Un idiot utile, dans le jargon politique communiste, est un sympathisant non communiste d’une cause communiste. Il est l’un des « innocents à l’étranger » que Lénine a décrit un jour comme étant si désireux de coopérer avec les objectifs soviétiques que les bolcheviks pourraient les « soutenir comme la corde soutient un pendu ».

Safire avait tort sur un point important : Lénine n’a jamais dit cela.

Le prétendu commentaire de Lénine est une désinformation anti-communiste.

William Safire reçoit de George W. Bush la médaille de la Liberté — White House Photo by Shealah Craighead.

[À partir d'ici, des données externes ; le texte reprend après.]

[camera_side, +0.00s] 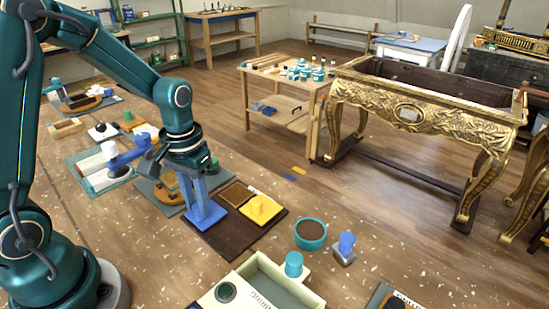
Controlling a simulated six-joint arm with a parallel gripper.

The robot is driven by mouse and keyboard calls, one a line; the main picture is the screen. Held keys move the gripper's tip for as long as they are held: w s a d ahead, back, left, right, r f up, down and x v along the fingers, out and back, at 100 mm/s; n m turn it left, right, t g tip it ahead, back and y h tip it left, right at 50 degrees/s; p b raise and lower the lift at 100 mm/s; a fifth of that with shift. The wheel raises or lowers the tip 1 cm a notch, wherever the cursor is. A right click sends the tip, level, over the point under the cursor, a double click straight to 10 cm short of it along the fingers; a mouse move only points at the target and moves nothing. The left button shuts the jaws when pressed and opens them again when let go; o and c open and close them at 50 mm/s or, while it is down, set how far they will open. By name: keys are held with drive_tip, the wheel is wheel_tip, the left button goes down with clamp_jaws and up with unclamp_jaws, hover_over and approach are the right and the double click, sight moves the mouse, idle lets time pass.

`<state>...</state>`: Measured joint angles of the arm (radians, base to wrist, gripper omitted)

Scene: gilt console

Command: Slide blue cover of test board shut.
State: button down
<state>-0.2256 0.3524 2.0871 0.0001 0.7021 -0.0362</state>
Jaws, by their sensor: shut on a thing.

Mais Safire avait raison de dire que les communistes utilisaient le terme « idiot utile ». Et ils avaient certainement un concept d’étrangers qui sympathisaient avec leurs objectifs et qui pouvaient être amenés à les aider.

Stanislav Lunev
Stanislav Lunev

Le transfuge du GRU (renseignement militaire soviétique), Stanislav Lunev,[1] a expliqué comment le renseignement soviétique préférait utiliser des sympathisants plutôt que des agents recrutés pour placer des articles dans les médias étrangers. De cette façon, si les opinions pro-soviétiques de la source étaient révélées, elles seraient considérées comme les opinions d’un sympathisant plutôt que comme la preuve d’un agent contrôlé par les Soviétiques.

Dans les années 1980, le service A du KGB, sa section de mesures actives (opérations d’influence), tenait des listes de sympathisants politiques et médiatiques étrangers qui, selon elle, pouvaient être amenés à relayer et à légitimer la désinformation et la propagande soviétiques.

Un exemple frappant de la façon dont le renseignement soviétique a utilisé un « idiot utile » pour promouvoir une théorie du complot est le cas de l’ancien procureur de la Nouvelle-Orléans, Jim Garrison.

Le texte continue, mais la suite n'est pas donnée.